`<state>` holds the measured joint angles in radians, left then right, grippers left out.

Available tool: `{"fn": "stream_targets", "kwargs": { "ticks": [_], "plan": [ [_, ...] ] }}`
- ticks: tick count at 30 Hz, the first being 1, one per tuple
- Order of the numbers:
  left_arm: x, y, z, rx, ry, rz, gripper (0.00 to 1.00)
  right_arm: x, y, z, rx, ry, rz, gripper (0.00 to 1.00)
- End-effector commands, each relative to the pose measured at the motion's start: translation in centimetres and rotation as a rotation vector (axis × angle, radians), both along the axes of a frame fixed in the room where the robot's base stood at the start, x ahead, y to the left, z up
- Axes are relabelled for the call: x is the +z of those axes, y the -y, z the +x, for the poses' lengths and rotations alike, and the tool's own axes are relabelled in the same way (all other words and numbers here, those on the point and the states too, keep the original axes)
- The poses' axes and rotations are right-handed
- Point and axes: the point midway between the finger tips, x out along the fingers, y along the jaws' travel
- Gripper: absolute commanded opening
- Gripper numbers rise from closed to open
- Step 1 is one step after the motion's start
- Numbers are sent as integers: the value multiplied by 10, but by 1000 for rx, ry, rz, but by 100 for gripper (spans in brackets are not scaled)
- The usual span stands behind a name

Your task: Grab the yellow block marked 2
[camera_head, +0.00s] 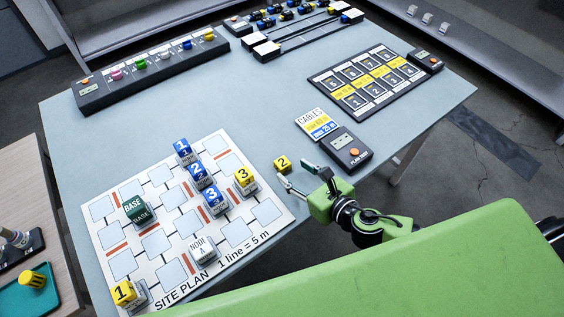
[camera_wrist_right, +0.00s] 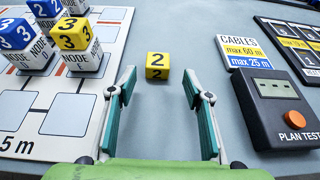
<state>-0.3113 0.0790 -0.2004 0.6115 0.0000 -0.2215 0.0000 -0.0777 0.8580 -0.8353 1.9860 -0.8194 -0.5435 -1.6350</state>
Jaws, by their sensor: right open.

· · · ·

Prompt: Repeat the material above in full and exactly, apart from the pictures.

Answer to this task:
`<state>` holds the measured joint angles in radians, left then right, grippers left out.

Available tool: `{"fn": "stream_targets", "kwargs": { "ticks": [_], "plan": [ [_, ...] ] }}`
- ticks: tick count at 30 Hz, the first being 1, one per tuple
- Order of the numbers:
  left_arm: x, y, z, rx, ry, rz, gripper (0.00 to 1.00)
  right_arm: x, y, z, rx, ry, rz, gripper (0.00 to 1.00)
- End-effector commands, each relative to the pose measured at the motion's start: translation in centimetres and rotation as a rotation vector (axis × angle, radians), both along the axes of a frame fixed in the room where the robot's base stood at the start, x ahead, y to the left, z up
- Axes are relabelled for the call: x is the +z of those axes, y the -y, z the +x, for the poses' lengths and rotations alike, and the tool's own axes are relabelled in the same way (all other words and numbers here, those on the point and the states too, keep the original axes)
- The poses' axes and rotations are right-handed
- Point and axes: the point midway between the finger tips, x out along the fingers, y along the jaws' travel
- Gripper: absolute commanded opening
- Gripper numbers rise from closed to open
- Step 1 is one step after the motion's start
- Numbers are sent as integers: the value multiplied by 10, but by 1000 for rx, ry, rz, but by 100 for gripper (spans in brackets are not scaled)
- The usual span stands behind a name

Your task: Grab the yellow block marked 2
[camera_head, +0.00s] 
[camera_wrist_right, +0.00s] 
<state>-0.3113 0.0790 -0.2004 0.6115 0.0000 -0.2215 0.0000 -0.0777 0.8580 -0.8353 1.9860 -0.8194 -0.5435 -1.6350</state>
Jaws, by their sensor: right open.

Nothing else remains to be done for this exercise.